--- START ---

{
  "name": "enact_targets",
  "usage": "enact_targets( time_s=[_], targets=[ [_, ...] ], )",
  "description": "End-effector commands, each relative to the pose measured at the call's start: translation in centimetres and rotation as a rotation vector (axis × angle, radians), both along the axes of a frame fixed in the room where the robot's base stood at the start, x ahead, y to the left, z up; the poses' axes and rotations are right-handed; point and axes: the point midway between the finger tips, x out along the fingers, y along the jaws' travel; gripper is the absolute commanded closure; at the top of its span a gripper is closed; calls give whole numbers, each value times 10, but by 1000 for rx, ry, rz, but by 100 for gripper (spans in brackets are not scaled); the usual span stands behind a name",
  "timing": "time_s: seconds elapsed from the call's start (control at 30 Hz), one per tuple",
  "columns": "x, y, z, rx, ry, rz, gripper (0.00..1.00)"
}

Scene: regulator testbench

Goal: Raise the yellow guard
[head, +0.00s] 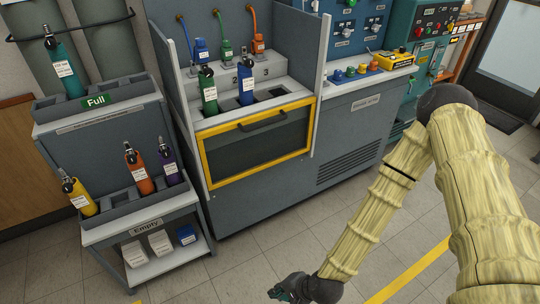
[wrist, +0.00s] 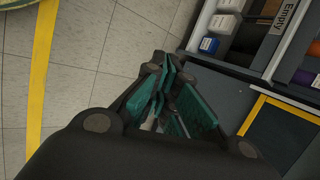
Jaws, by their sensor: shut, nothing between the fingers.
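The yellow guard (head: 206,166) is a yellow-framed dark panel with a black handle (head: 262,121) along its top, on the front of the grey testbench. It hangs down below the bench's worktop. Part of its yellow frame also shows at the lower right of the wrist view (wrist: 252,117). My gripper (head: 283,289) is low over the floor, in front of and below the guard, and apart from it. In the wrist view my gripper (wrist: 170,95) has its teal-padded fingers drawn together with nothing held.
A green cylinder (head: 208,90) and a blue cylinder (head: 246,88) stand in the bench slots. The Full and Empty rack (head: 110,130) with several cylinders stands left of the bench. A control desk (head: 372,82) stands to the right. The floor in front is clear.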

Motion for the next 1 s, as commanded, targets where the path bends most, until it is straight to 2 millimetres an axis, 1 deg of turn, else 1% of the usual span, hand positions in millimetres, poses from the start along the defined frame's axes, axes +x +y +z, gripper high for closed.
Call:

--- END ---
--- START ---

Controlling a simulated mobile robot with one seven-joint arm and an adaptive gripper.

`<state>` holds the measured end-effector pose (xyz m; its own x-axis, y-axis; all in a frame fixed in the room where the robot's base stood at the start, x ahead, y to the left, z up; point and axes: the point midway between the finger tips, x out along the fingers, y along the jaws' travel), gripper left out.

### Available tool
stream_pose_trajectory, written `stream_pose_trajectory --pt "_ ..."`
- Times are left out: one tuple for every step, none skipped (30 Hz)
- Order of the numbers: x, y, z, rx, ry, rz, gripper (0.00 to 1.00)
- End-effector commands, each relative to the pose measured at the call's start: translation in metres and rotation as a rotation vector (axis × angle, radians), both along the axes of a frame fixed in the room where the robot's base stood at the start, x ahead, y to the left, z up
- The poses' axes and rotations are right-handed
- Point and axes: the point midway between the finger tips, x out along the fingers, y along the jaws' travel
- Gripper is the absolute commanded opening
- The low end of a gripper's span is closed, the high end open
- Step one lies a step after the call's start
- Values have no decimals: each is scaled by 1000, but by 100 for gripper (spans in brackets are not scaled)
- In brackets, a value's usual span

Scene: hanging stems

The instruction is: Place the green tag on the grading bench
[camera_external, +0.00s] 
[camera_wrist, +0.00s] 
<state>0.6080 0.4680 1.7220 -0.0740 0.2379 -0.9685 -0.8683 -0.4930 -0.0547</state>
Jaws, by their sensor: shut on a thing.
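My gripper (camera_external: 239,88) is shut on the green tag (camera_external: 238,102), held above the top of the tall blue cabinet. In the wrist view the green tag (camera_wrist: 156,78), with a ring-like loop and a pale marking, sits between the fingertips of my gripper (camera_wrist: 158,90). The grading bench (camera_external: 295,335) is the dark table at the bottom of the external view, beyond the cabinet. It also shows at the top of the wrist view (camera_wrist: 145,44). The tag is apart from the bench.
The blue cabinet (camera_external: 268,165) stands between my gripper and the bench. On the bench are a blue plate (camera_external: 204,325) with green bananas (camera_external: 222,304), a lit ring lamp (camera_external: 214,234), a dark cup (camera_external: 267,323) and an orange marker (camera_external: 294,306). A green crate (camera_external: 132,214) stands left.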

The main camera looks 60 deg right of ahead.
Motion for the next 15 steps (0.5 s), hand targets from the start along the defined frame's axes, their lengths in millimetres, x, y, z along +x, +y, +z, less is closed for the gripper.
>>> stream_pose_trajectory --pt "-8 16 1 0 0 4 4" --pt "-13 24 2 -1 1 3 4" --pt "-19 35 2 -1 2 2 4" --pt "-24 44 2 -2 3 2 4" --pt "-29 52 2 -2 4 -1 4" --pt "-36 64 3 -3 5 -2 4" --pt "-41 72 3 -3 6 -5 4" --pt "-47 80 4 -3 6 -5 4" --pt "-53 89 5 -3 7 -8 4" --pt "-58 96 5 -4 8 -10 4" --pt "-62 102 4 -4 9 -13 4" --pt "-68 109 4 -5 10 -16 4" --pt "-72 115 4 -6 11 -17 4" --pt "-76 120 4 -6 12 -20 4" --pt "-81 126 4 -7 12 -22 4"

--- END ---
--- START ---

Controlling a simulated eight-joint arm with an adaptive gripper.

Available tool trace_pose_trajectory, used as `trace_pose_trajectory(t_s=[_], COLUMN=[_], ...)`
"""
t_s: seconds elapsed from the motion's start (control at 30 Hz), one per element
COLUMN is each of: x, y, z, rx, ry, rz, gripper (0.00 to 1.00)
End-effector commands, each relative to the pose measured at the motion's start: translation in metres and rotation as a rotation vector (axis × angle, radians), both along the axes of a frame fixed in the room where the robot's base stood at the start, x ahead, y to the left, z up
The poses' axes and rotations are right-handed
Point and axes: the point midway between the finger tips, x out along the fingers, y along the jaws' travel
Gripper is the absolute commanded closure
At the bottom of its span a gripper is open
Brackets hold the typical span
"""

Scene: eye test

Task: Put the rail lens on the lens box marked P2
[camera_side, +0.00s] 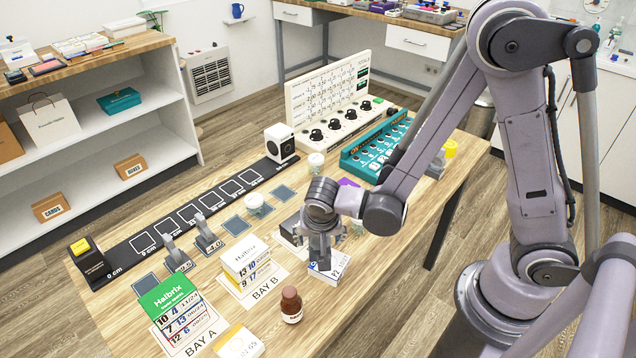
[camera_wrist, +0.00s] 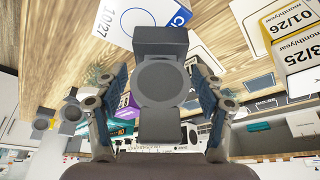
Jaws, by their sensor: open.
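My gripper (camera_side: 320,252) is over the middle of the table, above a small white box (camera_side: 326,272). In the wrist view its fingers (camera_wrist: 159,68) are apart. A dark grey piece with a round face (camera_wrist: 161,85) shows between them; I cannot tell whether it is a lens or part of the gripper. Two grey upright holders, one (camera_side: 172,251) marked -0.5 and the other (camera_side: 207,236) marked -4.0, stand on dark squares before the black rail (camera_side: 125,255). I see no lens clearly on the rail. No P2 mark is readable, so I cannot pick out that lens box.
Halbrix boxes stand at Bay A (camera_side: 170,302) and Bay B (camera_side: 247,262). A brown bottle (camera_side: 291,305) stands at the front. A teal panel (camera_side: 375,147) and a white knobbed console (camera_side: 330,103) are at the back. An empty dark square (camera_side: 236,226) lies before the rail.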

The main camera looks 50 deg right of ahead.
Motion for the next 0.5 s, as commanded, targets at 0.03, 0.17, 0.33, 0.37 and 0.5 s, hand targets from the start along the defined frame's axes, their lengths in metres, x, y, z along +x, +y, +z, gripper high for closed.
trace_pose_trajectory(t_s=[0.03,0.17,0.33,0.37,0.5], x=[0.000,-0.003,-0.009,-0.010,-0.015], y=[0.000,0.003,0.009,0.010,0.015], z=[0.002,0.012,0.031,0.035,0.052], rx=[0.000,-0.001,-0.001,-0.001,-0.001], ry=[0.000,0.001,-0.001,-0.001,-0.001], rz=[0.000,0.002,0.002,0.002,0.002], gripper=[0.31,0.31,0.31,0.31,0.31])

--- END ---

*DIRECTIONS:* Retype verbatim the lines that run from the line containing "- In brackets, a value's usual span" to the line containing "The main camera looks 60 deg right of ahead.", both inclusive, and no others.

*ANSWER TO THIS EXERCISE:*
- In brackets, a value's usual span

Scene: hanging stems

The instruction is: Place the green tag on the grading bench
[camera_external, +0.00s] 
[camera_wrist, +0.00s] 
<state>0.6080 0.4680 1.7220 -0.0740 0.2379 -0.9685 -0.8683 -0.4930 -0.0547</state>
Jaws, by their sensor: shut on a thing.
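My gripper (camera_external: 239,88) is shut on the green tag (camera_external: 238,102), held above the top of the tall blue cabinet. In the wrist view the green tag (camera_wrist: 156,78), with a ring-like loop and a pale marking, sits between the fingertips of my gripper (camera_wrist: 158,90). The grading bench (camera_external: 295,335) is the dark table at the bottom of the external view, beyond the cabinet. It also shows at the top of the wrist view (camera_wrist: 145,44). The tag is apart from the bench.
The blue cabinet (camera_external: 268,165) stands between my gripper and the bench. On the bench are a blue plate (camera_external: 204,325) with green bananas (camera_external: 222,304), a lit ring lamp (camera_external: 214,234), a dark cup (camera_external: 267,323) and an orange marker (camera_external: 294,306). A green crate (camera_external: 132,214) stands left.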

The main camera looks 60 deg right of ahead.

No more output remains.